Angler Phishing Uses Customer Service as BaitAugust 27, 2018
Businesses don’t always live up to expectations, whether it’s your bank botching a transfer or a surly barista messing with your morning latte. These days, social media is important to a business’s brand, so a negative Facebook post, Twitter comment, or Yelp review can sometimes get their attention to resolve your problem. Unfortunately, it can also attract identity thieves looking to steal your personal information under the guise of customer service. The scam is called “angler phishing,” and here’s what you need to know to avoid it.
In nature, angler fish lurk in the deep sea, attracting prey with a glowing antenna. When an unsuspecting fish comes to investigate what looks like food, the angler fish snaps it up. Angler phishing scammers lure their victims with the glowing promise of customer satisfaction. They lurk on social media sites looking for negative comments and reviews, then contact dissatisfied customers, masquerading as customer service representatives. Victims are directed to a fake version of the business’s website, supposedly for help to resolve their issue. The fake website prompts the customer for personal information, which the thief will either use or sell, and/or downloads malware to the victim’s computer. The site may even pass the customer off to the real business website at the end, so the victim never knows what happened.
Scammers aside, though, social media is a great way to give businesses feedback about your customer experience, so don’t stop yelping and tweeting. Just take a few precautions:
- If you’re contacted by a customer service representative, instead of clicking on any links in the email or message, go to the organization’s website directly through your browser and chat with a customer service agent.

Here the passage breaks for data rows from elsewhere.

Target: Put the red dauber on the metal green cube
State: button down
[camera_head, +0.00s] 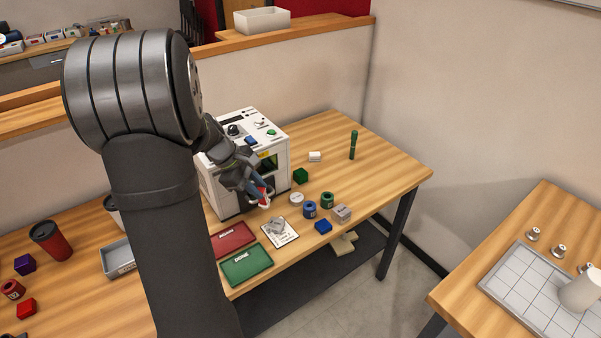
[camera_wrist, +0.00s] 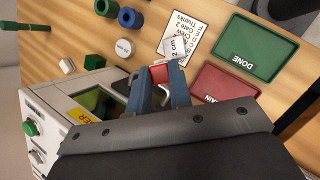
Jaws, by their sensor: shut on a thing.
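My gripper (camera_head: 262,198) is in front of the white machine, above the table. In the wrist view its blue-grey fingers (camera_wrist: 162,80) are shut on a red thing (camera_wrist: 159,72). The fingers hide most of this red thing (camera_head: 262,190), so I cannot tell its full shape or confirm that it is the dauber. A green cube (camera_head: 300,176) stands on the table beside the machine, to the right of my gripper; it also shows in the wrist view (camera_wrist: 95,62). Nothing is seen on top of it.
The white machine (camera_head: 240,125) stands close behind my gripper. A red tray (camera_head: 232,238) and a green tray (camera_head: 247,265) lie in front.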

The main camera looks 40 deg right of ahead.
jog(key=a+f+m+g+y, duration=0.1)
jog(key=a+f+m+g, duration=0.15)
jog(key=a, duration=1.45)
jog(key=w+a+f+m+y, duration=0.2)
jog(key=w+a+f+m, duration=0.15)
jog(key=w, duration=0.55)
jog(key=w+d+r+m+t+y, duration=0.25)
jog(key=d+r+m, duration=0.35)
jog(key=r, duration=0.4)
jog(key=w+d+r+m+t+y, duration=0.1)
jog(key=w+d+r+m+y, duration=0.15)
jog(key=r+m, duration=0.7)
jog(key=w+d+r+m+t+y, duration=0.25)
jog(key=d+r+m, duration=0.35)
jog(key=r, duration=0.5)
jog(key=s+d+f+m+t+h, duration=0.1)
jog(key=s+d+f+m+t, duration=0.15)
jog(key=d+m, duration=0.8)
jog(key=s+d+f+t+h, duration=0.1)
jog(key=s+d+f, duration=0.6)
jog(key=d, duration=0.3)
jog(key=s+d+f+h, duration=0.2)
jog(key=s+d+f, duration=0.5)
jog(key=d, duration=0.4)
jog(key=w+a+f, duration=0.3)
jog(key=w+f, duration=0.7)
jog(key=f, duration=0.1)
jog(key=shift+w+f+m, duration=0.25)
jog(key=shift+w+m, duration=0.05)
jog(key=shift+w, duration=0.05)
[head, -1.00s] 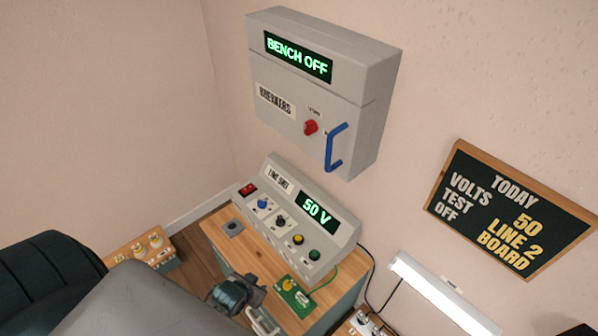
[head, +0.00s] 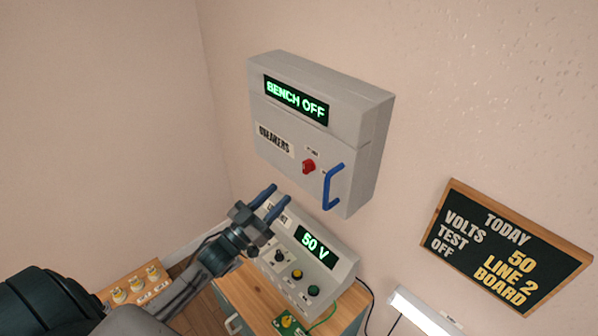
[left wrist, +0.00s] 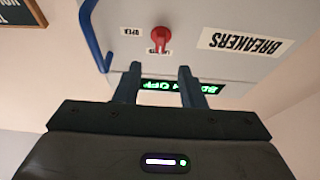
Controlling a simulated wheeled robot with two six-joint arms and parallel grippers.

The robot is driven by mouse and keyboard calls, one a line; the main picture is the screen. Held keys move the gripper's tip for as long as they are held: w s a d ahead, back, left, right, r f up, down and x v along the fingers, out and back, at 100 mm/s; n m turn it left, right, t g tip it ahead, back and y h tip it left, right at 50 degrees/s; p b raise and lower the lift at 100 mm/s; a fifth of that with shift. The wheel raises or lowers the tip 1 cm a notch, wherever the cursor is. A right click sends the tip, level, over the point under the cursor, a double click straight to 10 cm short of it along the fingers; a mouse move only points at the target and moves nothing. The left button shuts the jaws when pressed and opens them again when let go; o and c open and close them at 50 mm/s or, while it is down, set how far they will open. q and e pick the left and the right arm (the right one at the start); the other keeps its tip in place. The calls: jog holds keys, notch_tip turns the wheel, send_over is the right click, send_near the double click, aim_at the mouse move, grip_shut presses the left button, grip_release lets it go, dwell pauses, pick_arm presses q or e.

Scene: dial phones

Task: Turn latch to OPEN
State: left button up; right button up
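The red latch knob (head: 308,167) sits on the front of the grey breaker box (head: 330,108) on the wall, left of the blue handle (head: 331,187). In the left wrist view the red latch (left wrist: 159,38) shows upside down, with an OPEN label (left wrist: 131,31) to one side and another label partly hidden behind the latch. My left gripper (head: 275,193) is open and empty, below the latch and apart from it. In the left wrist view its fingers (left wrist: 157,80) are spread, with the latch beyond the gap between them. My right gripper is not in view.
The line unit (head: 334,262) with a 50 V display stands on the wooden cabinet below. The box display (head: 296,100) reads BENCH OFF. A chalkboard (head: 508,243) hangs at right. Yellow-knobbed items (head: 137,285) are at lower left.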

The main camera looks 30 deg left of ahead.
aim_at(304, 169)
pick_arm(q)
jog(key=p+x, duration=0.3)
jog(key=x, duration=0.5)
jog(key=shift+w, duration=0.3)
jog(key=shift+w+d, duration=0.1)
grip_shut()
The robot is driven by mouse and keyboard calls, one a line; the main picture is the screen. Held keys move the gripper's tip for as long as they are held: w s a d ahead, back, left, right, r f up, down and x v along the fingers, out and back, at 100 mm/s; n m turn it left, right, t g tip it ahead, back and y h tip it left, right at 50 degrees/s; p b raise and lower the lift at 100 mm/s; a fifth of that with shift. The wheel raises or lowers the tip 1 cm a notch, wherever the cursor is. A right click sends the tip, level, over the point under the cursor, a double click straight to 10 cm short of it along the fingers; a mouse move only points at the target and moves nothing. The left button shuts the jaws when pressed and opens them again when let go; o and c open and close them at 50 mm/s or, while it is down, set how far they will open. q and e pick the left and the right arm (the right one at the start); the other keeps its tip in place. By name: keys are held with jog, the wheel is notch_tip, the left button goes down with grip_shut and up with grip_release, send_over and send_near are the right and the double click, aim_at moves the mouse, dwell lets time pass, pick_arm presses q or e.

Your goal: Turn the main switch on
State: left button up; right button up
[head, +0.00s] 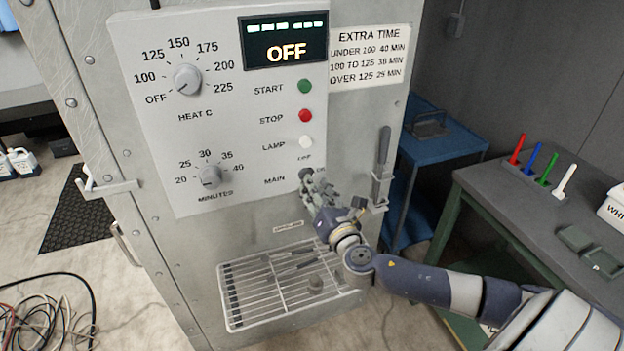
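The main switch (306,173) is a small dark knob beside the word MAIN, low on the pale control panel (230,120) of a grey metal cabinet. The display (284,40) above reads OFF. My right gripper (312,183) is at the main switch, its fingertips at or very close to the knob and covering part of it and its markings. I cannot tell whether the fingers touch or grip it, or which way the knob points. My left gripper is not in view.
The heat dial (187,79), minutes dial (210,176), green start button (305,86), red stop button (305,115) and white lamp button (306,141) share the panel. A dark handle (382,160) stands right of my gripper. A wire rack (283,284) is below.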

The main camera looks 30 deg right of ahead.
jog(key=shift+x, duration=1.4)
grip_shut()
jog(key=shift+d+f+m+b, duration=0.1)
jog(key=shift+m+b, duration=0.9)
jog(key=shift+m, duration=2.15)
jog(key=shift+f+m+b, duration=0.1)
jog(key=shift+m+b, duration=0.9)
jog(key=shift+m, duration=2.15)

- Keep security patches up to date and install security software on your computer and other devices that can prevent you from opening a suspicious web page or downloading malware.
- Think before you click. Scammers are really good at faking websites and emails, even copying verification badges such as the blue tick on Twitter. If anything seems off, from misspellings to a logo that doesn’t look quite right, don’t respond or click links.
- If you do become a victim of angler phishing, report it to the business whose identity was spoofed and to other users on social media.
Angler phishing is a growing problem. One study showed that almost 20 percent of social media accounts for major brands like Amazon, Starbucks, and Nike are fake, and there are more than 600 new fake accounts created every month. So, while dealing with bad products or service can be frustrating and the offer of customer service can be a huge relief, always take a moment to be sure the light at the end of the tunnel isn’t an angler phisher’s lure.